Tuesday, July 30, 2019

Price-to-Earnings Ratios

Balian of Ibelin: How much is Jerusalem worth?
Saladin: Nothing...Everything!
--Kingdom of Heaven

In a recent post we stressed the importance of valuation. Valuation is the process of estimating how much a security is worth, and comparing that estimate to the current market price.

If you are thinking about buying a particular stock, then valuation helps you answer this question: "If I buy this stock, am I getting a good deal?" As with any purchase, you'd rather not overpay. Valuation helps you get 'the most for your money.'

Many valuation methods exist. For stocks, the most popular one is expressed by what is called the price-to-earnings ratio. The price-to-earnings ratio, or 'P to E,' compares the current share price of a stock to its annual earnings (or net income) per share.

P/E = current stock price per share / annual net income per share

Let's demonstrate. Last week I noted that one of my favorite 'anchor' positions is Johnson & Johnson (JNJ). What is JNJ's current P to E? Price is the easy part. JNJ is quoted at about $132/share this morning.

To find JNJ's earnings, locate the company's income statement for the most recent fiscal year. For the year ending 12/31/18, JNJ reported net income (or earnings) of about $15.3 billion. Currently JNJ has about 2.66 billion shares outstanding. Therefore, earnings per share = $15.3 billion / 2.66 billion shares = $5.75/share.

JNJ's price-to-earnings ratio, then, is $132 / $5.75 = 22.9.

Usually, you won't need to grind out these calculations in your everyday investment research. P/Es are such popular metrics that most investor info sites include them as standard fare.

There is no hard-and-fast rule about what constitutes a 'good' price-to-earnings ratio. However, studies suggest that over long periods (i.e., many decades) of time, the average P/E of the S&P 500 is about 15. All else equal, when stock prices go up, then the P/E increases, implying that valuations are richer or more expensive.
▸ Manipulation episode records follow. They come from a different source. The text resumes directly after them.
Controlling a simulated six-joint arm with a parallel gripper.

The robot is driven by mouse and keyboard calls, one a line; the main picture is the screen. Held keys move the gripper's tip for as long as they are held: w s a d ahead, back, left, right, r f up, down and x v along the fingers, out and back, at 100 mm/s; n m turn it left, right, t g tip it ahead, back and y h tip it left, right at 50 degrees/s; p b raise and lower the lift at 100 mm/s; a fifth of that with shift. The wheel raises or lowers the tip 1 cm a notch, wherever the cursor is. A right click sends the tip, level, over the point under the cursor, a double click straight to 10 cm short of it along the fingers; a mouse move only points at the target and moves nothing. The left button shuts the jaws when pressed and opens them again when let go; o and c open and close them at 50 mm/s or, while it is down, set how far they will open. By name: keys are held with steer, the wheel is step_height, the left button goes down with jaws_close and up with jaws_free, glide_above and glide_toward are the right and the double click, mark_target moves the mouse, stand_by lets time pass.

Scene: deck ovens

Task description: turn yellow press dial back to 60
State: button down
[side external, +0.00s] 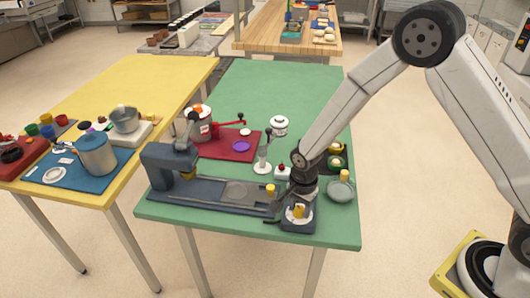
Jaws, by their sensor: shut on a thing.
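The yellow dial (298,212) sits on a small dark press unit (300,226) near the front edge of the green table. My gripper (298,204) points down over it and is shut on the dial; the fingers hide part of it. The dial's scale marks are too small to read, so its setting cannot be told.
A long dark press machine (215,193) lies just left of my gripper, with a yellow cylinder (270,190) at its right end. A grey-green bowl (341,191) stands close on the right. A white stand (263,162) rises behind. The green table's back (280,85) is clear.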

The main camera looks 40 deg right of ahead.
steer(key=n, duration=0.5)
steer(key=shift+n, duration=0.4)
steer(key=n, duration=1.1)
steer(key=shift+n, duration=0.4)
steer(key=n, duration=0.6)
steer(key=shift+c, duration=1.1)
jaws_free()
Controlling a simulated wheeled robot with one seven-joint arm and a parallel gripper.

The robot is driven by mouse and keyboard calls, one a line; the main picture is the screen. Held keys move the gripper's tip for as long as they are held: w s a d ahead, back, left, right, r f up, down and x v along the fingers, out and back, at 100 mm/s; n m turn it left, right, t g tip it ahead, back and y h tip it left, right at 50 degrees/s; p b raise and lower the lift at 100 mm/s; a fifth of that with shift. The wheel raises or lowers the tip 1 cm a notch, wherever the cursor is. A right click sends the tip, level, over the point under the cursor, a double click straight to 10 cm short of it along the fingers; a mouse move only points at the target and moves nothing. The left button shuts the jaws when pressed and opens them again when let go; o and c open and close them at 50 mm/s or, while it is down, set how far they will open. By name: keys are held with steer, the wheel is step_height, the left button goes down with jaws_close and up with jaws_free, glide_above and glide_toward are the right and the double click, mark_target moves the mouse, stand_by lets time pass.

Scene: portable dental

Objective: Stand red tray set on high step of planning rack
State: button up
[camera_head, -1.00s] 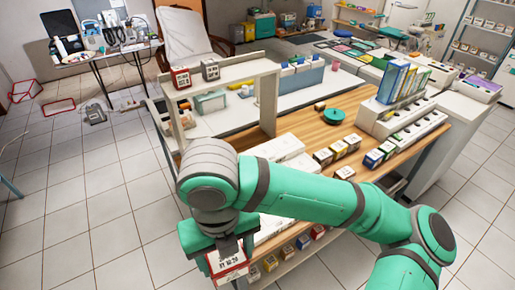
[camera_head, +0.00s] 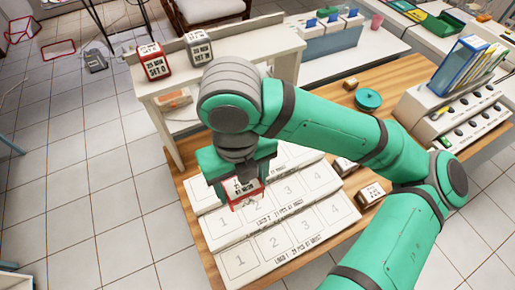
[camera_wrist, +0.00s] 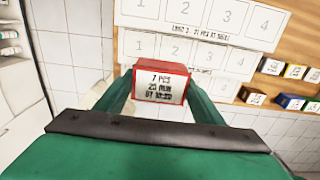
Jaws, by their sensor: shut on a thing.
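The red tray set (camera_head: 243,190) is a small red-edged block with a white label and black print. My gripper (camera_head: 238,188) is shut on it and holds it over the left part of the planning rack (camera_head: 283,235). In the wrist view the red tray set (camera_wrist: 160,88) sits between the fingertips, its label reading about "7 pcs, 25 min". The rack (camera_wrist: 205,48) is white, stepped, with numbered squares 1 to 4 on its rows. Part of its far row is hidden by my arm and gripper. I cannot tell the tray set's height over the steps.
A white raised shelf (camera_head: 225,62) at the back left bears a red-edged box (camera_head: 154,62) and a grey box (camera_head: 199,48). Small boxes (camera_head: 372,193) lie right of the rack. A green round dish (camera_head: 368,99) and a white unit with folders (camera_head: 450,120) stand farther right.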

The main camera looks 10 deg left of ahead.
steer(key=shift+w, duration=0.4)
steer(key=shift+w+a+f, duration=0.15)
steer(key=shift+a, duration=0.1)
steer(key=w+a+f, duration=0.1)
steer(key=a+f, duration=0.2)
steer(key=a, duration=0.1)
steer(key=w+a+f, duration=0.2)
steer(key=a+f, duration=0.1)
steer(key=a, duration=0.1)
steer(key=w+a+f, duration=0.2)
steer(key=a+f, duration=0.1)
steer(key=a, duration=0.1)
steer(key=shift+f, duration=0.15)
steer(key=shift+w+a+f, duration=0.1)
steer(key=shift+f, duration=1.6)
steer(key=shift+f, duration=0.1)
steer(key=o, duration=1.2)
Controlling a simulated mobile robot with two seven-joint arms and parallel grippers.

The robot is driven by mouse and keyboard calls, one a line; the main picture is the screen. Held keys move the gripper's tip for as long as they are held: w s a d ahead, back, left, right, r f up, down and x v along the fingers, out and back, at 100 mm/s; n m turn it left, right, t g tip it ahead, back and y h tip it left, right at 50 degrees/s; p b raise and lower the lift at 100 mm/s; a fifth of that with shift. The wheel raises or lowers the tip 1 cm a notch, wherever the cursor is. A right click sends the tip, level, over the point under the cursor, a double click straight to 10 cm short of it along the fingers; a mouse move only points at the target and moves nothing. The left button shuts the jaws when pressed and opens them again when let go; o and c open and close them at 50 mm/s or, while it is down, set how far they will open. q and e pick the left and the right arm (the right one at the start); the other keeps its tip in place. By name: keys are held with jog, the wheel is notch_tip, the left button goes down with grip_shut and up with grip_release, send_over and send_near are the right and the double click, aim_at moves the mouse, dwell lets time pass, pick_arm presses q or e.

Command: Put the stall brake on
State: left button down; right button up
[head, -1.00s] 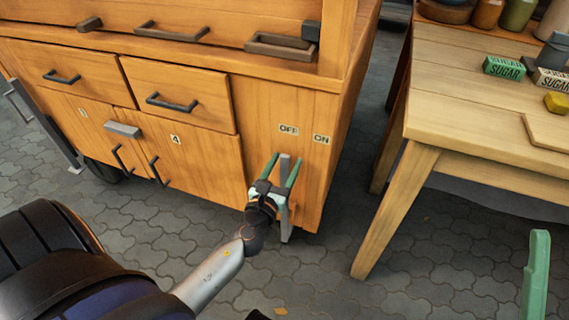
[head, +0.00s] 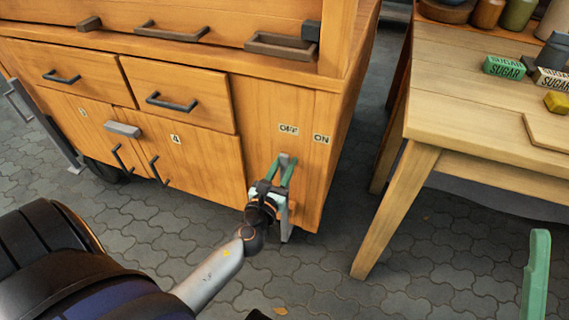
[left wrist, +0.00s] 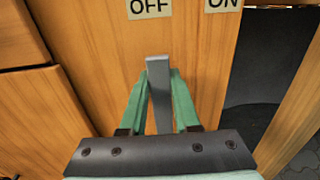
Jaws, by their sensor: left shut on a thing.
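The stall brake is a grey upright lever (head: 285,222) on the front of the wooden stall, below the OFF label (head: 288,129) and left of the ON label (head: 321,140). In the left wrist view the lever (left wrist: 158,98) points up toward OFF. My left gripper (head: 284,163) is shut on the lever near its top, with a green finger on each side; it also shows in the left wrist view (left wrist: 159,76). One green finger of my right gripper (head: 537,275) shows at the lower right edge; the rest is out of view.
The stall (head: 235,60) has drawers and doors with dark handles left of the lever. A wooden table (head: 455,95) with sugar boxes (head: 504,67) stands to the right. Paved floor (head: 330,270) is clear between and in front of them.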

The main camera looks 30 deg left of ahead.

Conversely, when stock prices go down, then the P/E declines, implying that valuations are cheaper.

Currently, the PE ratio of the S&P 500 stands at about 22.4, suggesting that stocks as a whole are generally pricey compared to long term averages. On a relative basis, JNJ's P/E calculated above appears to be in-line with the rest of the market.

Although price-to-earnings ratios can be useful, they have several drawbacks--all of them related to the estimate of 'E' in the denominator. Net income figures have often been subjected to accounting tricks that render them inaccurate measures of true cash earnings power. Moreover, analysts often report P/Es on a 'forward' basis, meaning that they use earnings estimates for the coming year rather than actual earnings from the past. This practice complicates interpretation of the metric. Finally, using earnings estimates for a single year does not capture the dynamic cash generating potential of a company over a multitude of future years (which is what you really would like to know).

Despite the warts, price to earnings ratios are good places for investors to begin their valuation analysis.